┌──

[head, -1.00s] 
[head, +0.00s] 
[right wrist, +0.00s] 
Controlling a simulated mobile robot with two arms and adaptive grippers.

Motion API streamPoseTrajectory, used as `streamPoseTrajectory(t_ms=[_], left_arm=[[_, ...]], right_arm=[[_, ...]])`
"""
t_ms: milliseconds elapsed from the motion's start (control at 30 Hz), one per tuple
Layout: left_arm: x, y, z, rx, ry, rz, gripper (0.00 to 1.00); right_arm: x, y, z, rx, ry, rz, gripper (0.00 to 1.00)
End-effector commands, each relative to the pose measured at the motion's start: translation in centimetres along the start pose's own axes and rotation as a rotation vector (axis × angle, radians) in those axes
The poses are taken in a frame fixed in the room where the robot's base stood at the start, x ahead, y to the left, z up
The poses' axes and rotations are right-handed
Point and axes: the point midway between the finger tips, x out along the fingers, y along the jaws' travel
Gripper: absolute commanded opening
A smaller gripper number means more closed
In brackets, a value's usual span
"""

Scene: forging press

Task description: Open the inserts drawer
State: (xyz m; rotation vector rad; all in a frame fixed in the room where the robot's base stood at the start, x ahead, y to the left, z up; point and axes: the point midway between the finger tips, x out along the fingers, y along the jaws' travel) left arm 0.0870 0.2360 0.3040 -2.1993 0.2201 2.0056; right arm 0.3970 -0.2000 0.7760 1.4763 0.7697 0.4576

└──

**Directive:**
Everything from the line with "[head, +0.00s]" through the line with "Layout: left_arm: x, y, z, rx, ry, rz, gripper", both ends included, should be repeated exactly; nothing else should appear.

**Solved exercise:**
[head, +0.00s] 
[right wrist, +0.00s] 
Controlling a simulated mobile robot with two arms and adaptive grippers.

Motion API streamPoseTrajectory, used as `streamPoseTrajectory(t_ms=[_], left_arm=[[_, ...]], right_arm=[[_, ...]])`
"""
t_ms: milliseconds elapsed from the motion's start (control at 30 Hz), one per tuple
Layout: left_arm: x, y, z, rx, ry, rz, gripper (0.00 to 1.00); right_arm: x, y, z, rx, ry, rz, gripper (0.00 to 1.00)

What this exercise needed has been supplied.